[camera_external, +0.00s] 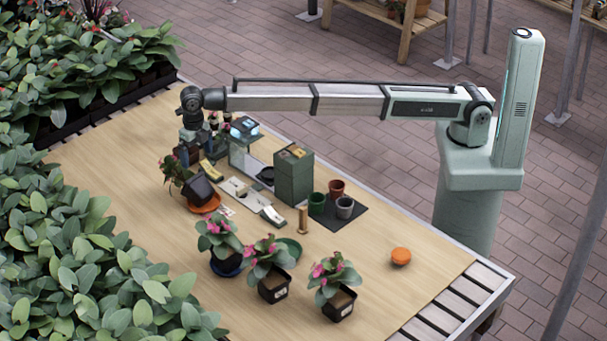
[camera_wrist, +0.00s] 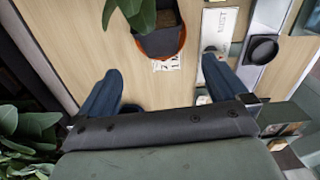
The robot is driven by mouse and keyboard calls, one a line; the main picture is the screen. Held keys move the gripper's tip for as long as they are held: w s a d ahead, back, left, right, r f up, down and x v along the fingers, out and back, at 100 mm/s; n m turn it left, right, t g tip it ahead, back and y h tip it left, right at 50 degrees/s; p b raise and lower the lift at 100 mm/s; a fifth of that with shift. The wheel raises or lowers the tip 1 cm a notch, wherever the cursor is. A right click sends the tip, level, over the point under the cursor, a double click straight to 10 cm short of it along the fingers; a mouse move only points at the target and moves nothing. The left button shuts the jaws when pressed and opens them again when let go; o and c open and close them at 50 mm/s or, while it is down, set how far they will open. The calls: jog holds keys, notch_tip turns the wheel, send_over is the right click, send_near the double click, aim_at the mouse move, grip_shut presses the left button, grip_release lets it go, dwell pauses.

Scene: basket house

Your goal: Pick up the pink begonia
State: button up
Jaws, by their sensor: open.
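Several potted begonias with pink flowers stand on the wooden table. Three are at the front: one on a dark blue saucer (camera_external: 224,240), one in the middle (camera_external: 268,266) and one at the right (camera_external: 335,283). Another potted plant with small pinkish flowers (camera_external: 198,190) leans over an orange saucer (camera_external: 207,206) near the arm. In the wrist view its dark pot (camera_wrist: 160,42) and a leaf show at the top, beyond the fingertips. My gripper (camera_external: 190,156) is above and just behind this tilted plant. In the wrist view its blue fingers (camera_wrist: 163,78) are spread with nothing between them.
A green box (camera_external: 293,178), small empty pots (camera_external: 337,190) on a dark mat and labels lie at mid-table. An upright wooden piece (camera_external: 303,220) stands near them. An orange round item (camera_external: 400,256) lies at the right. Dense foliage (camera_external: 70,240) lines the left. The right front is clear.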

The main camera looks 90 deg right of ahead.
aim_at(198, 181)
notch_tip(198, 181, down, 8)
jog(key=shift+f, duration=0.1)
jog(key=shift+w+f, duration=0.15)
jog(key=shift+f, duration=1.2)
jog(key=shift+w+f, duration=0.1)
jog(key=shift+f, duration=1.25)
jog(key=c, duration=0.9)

§ **THE EXERCISE**:
Reproduce every line of the listing above in which the string "button" appears.

§ **EXPECTED OUTPUT**:
The robot is driven by mouse and keyboard calls, one a line; the main picture is the screen. Held keys move the gripper's tip for as long as they are held: w s a d ahead, back, left, right, r f up, down and x v along the fingers, out and back, at 100 mm/s; n m turn it left, right, t g tip it ahead, back and y h tip it left, right at 50 degrees/s; p b raise and lower the lift at 100 mm/s; a fifth of that with shift. The wheel raises or lowers the tip 1 cm a notch, wherever the cursor is. A right click sends the tip, level, over the point under the cursor, a double click straight to 10 cm short of it along the fingers; a mouse move only points at the target and moves nothing. The left button shuts the jaws when pressed and opens them again when let go; o and c open and close them at 50 mm/s or, while it is down, set how far they will open. The calls: jog holds keys, notch_tip turns the wheel, send_over is the right click, send_near the double click, aim_at the mouse move, grip_shut presses the left button, grip_release lets it go, dwell pauses.
State: button up

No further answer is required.